==== Records for this exercise ====

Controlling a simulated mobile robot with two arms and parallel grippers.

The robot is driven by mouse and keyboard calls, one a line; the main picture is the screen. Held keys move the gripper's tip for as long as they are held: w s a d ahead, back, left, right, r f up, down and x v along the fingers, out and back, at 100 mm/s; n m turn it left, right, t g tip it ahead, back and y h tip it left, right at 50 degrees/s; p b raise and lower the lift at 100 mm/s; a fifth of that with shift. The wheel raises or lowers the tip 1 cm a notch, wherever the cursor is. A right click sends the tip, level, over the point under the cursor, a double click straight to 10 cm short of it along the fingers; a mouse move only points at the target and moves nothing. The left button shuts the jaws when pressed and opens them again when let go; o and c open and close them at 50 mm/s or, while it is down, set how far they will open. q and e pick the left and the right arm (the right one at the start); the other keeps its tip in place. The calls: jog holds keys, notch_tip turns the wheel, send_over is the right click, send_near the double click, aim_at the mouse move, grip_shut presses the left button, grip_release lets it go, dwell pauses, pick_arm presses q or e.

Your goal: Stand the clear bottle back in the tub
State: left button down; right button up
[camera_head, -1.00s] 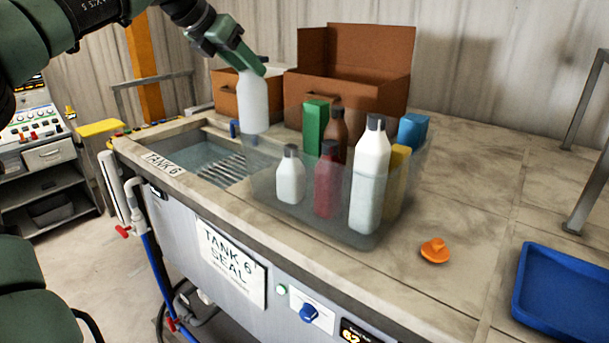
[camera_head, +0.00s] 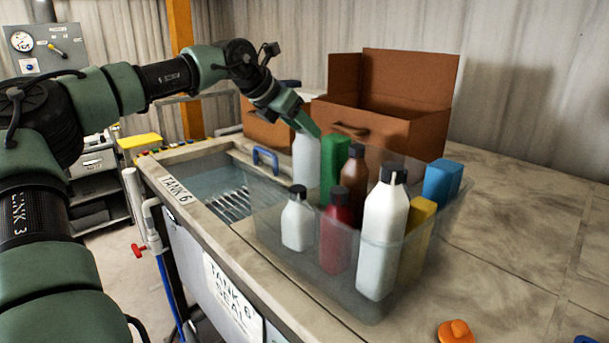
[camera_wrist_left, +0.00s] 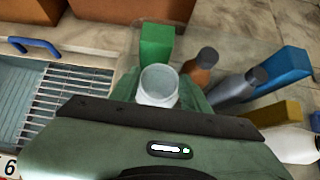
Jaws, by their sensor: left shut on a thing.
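The pale, see-through bottle (camera_head: 305,160) hangs upright from my left gripper (camera_head: 306,125), at the back left end of the tub. In the left wrist view the bottle (camera_wrist_left: 158,88) shows its round top between the two green fingers of the gripper (camera_wrist_left: 160,95). The clear tub (camera_head: 287,250) stands on the counter, with several bottles and boxes in it. The bottle's lower end is seen behind the tub's contents and wall, so I cannot tell whether it touches the tub floor. My right gripper is not in view.
Beside the held bottle are a green box (camera_head: 334,165) and a brown bottle (camera_head: 354,180). A white bottle (camera_head: 297,220), a red bottle (camera_head: 336,235) and a tall white bottle (camera_head: 383,235) stand nearer. A cardboard box (camera_head: 400,125) is behind. Tank 6 (camera_head: 190,180) lies left.

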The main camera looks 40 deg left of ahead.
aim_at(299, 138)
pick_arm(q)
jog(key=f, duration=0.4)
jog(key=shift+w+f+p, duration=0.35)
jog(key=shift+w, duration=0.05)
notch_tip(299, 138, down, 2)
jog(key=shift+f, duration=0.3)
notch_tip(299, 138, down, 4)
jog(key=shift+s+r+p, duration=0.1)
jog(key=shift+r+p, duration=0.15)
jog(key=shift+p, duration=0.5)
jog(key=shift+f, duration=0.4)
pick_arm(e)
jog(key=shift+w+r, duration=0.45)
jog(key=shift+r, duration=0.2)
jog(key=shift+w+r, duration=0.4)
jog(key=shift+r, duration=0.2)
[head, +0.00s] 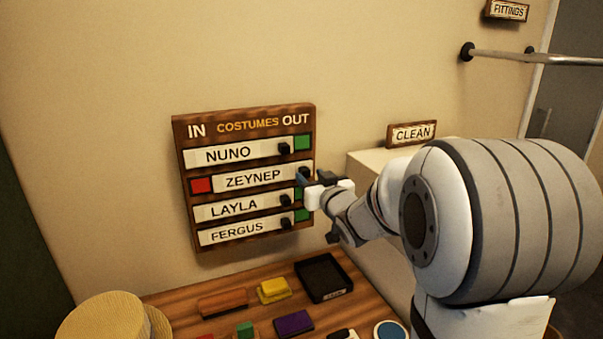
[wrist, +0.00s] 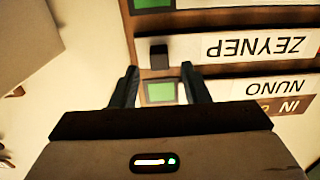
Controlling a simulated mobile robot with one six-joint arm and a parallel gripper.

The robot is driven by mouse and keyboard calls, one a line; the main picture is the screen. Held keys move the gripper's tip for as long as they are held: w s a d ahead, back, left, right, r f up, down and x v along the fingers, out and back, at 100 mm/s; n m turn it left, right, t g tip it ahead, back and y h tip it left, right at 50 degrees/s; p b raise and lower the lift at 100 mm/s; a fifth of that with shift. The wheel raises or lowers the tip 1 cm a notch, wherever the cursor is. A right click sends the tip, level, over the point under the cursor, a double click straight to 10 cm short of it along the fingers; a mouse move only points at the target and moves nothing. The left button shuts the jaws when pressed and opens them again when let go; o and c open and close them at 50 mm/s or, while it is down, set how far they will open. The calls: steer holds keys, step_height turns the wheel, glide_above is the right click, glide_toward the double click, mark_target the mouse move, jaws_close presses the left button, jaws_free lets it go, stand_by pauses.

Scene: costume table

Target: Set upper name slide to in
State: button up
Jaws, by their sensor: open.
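The wooden name board (head: 245,112) hangs on the wall, marked IN at left and OUT at right. The top slide, NUNO (head: 232,154), sits left with green showing at its right. The second slide, ZEYNEP (head: 250,180), sits right with red showing at its left. My gripper (head: 308,183) is open at the board's right edge, by the ZEYNEP knob (head: 304,172). The wrist view is upside down. There the ZEYNEP knob (wrist: 158,56) shows between and slightly beyond my fingertips (wrist: 159,70). NUNO's knob is not visible there.
LAYLA (head: 235,208) and FERGUS (head: 238,232) sit left below, with green at right. Under the board is a wooden table (head: 180,302) with a black tray (head: 323,278), coloured blocks and a straw hat (head: 105,318). A CLEAN sign (head: 412,134) stands at right.

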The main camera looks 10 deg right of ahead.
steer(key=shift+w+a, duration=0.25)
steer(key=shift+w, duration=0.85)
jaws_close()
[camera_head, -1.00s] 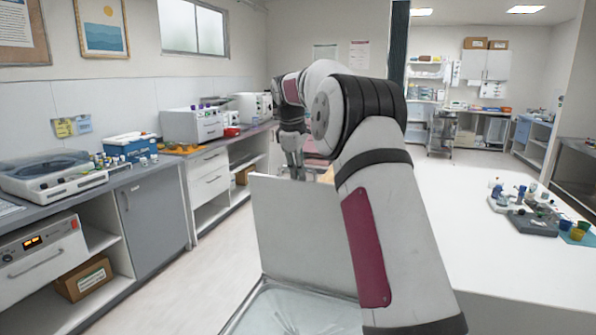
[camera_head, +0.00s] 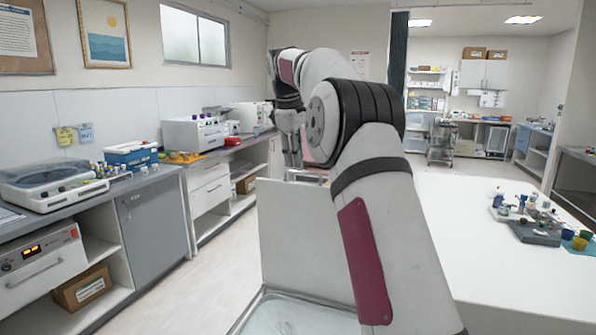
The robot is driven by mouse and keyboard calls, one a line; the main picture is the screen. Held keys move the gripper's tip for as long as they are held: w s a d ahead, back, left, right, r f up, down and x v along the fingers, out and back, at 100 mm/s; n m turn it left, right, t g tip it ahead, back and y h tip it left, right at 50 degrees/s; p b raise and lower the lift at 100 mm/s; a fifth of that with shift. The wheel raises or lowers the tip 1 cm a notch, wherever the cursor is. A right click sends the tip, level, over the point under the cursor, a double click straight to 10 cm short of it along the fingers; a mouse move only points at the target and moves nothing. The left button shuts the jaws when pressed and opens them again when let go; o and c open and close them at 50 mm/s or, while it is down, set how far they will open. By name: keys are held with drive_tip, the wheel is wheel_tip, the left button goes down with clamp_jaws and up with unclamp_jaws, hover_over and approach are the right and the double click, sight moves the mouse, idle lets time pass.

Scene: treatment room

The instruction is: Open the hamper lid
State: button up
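The hamper (camera_head: 248,311) stands at the bottom centre, partly cut off by the picture edge. Its light grey lid (camera_head: 295,235) stands upright at the far side of the opening, and a pale liner shows inside. My gripper (camera_head: 294,160) points down just above and apparently beyond the lid's top edge. The fingers look small and close together, so whether they are open is unclear. Nothing is seen held. My arm hides the right part of the lid and hamper.
A white table (camera_head: 510,265) fills the right side, with a grey tray (camera_head: 533,237) and small bottles and cups on it. Counters with a grey cabinet (camera_head: 153,222) and lab devices run along the left wall. Clear floor (camera_head: 215,265) lies between the hamper and the counters.

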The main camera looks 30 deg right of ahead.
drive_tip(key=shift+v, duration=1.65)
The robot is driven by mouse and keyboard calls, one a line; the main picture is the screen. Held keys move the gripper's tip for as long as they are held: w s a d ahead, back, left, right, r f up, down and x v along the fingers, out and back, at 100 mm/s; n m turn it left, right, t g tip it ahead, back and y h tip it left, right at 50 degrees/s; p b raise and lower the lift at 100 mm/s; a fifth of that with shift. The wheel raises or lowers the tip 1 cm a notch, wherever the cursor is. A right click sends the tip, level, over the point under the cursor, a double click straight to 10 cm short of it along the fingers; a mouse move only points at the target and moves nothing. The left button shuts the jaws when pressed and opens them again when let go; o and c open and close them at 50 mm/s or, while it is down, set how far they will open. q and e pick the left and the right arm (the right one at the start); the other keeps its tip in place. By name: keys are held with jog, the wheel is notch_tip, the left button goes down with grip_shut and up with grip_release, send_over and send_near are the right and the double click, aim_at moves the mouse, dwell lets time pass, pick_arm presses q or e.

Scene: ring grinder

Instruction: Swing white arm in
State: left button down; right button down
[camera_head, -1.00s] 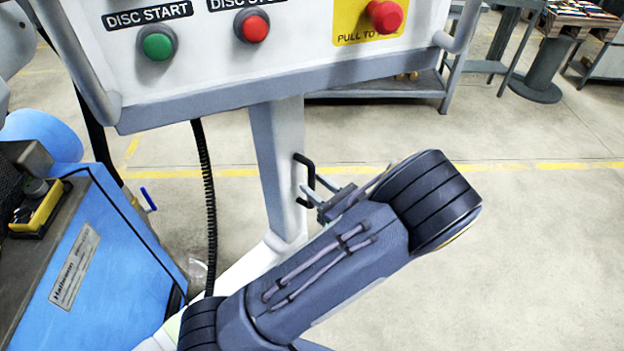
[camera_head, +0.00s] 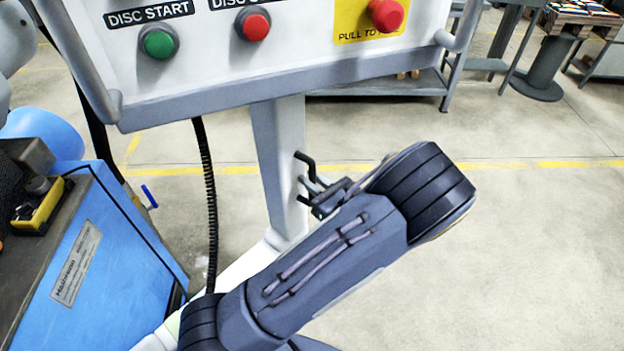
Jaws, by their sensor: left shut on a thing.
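The white arm (camera_head: 278,165) is the upright post under the control panel, with a black handle (camera_head: 304,160) on its right side. My left gripper (camera_head: 310,192) reaches the handle from the right and is shut on it. My own dark arm links partly cover the gripper and the lower part of the handle. My right gripper is not in view.
The control panel (camera_head: 330,60) with green, red and emergency buttons spans the top. A blue machine (camera_head: 95,265) stands at the left, and a black coiled cable (camera_head: 208,190) hangs beside the post. Open floor (camera_head: 520,260) lies at the right.

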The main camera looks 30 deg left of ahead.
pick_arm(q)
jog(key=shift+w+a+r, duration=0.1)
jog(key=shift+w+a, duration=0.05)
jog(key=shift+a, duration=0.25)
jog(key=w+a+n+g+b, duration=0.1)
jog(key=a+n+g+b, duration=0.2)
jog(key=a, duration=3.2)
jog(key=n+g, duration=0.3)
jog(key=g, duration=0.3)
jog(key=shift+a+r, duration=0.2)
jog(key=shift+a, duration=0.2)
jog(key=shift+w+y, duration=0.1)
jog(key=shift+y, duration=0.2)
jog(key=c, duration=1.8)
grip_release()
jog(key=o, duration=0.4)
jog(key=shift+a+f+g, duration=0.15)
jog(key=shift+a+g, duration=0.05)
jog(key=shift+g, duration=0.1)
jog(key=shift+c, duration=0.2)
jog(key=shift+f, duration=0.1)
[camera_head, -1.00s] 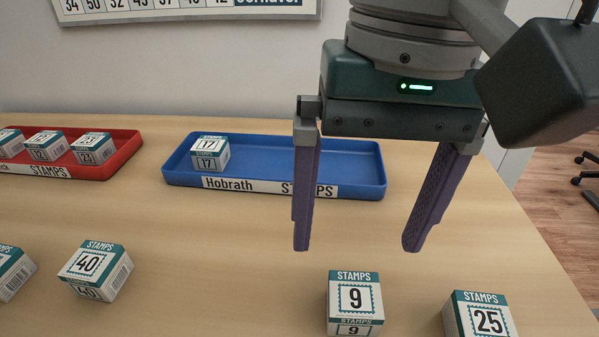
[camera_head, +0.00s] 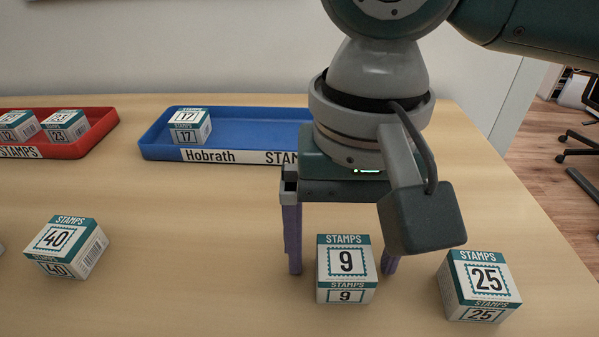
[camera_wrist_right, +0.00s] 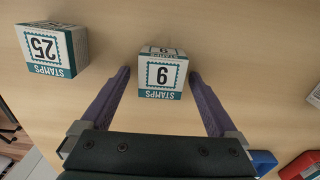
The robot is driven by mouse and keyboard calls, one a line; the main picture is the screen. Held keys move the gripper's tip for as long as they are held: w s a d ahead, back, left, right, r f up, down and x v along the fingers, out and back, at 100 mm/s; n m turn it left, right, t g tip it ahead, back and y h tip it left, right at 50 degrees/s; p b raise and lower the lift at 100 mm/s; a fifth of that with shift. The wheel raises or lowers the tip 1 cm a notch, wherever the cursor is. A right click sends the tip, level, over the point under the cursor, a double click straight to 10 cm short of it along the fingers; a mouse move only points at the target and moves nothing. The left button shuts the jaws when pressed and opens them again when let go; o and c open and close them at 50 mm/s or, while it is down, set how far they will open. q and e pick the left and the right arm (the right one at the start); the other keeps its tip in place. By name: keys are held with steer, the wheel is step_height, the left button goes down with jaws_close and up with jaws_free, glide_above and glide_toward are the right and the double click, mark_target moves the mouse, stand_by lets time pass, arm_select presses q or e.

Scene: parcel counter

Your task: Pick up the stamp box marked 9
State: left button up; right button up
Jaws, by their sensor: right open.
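The stamp box marked 9 (camera_head: 345,268) is a white and teal cube on the wooden counter, at the lower middle of the head view. My right gripper (camera_head: 342,268) is low over the counter and open, just behind the box in the head view. In the right wrist view the box (camera_wrist_right: 161,76) lies between the tips of my open right gripper (camera_wrist_right: 159,73), with a gap on each side. The wrist camera body hides part of the right finger in the head view. My left gripper is not in view.
A box marked 25 (camera_head: 478,287) stands close on the right, and a box marked 40 (camera_head: 66,247) at the left. A blue Hobrath tray (camera_head: 260,133) with a box marked 17 (camera_head: 190,126) and a red tray (camera_head: 98,128) are at the back.

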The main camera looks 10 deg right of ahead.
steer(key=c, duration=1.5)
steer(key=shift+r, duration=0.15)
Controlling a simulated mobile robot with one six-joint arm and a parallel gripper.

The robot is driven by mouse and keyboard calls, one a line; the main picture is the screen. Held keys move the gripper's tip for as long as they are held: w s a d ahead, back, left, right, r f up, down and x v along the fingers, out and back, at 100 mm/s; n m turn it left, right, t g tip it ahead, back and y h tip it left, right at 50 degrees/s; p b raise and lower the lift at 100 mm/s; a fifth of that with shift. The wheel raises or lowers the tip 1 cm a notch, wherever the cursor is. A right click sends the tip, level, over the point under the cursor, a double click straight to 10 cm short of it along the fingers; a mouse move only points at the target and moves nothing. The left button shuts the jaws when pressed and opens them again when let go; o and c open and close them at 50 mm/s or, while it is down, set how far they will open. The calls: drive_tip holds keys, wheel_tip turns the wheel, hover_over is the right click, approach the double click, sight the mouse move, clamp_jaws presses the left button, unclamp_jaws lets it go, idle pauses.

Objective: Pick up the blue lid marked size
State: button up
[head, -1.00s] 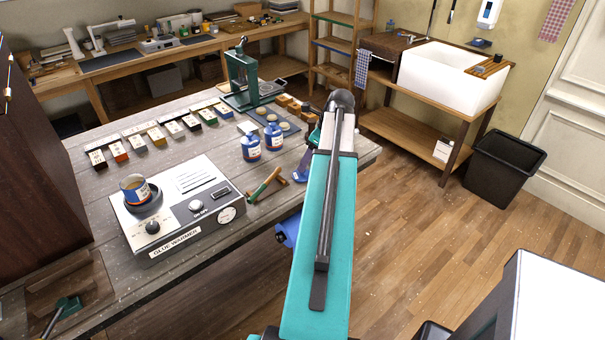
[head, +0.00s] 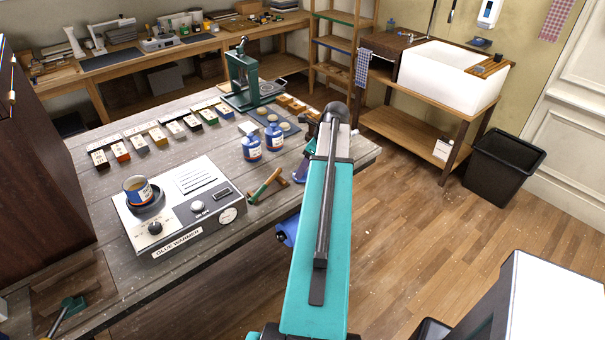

====

_Objective_
Looking at the records above, say how many lines hold the string "Scene". Write nothing but the number.

_The completed task_
4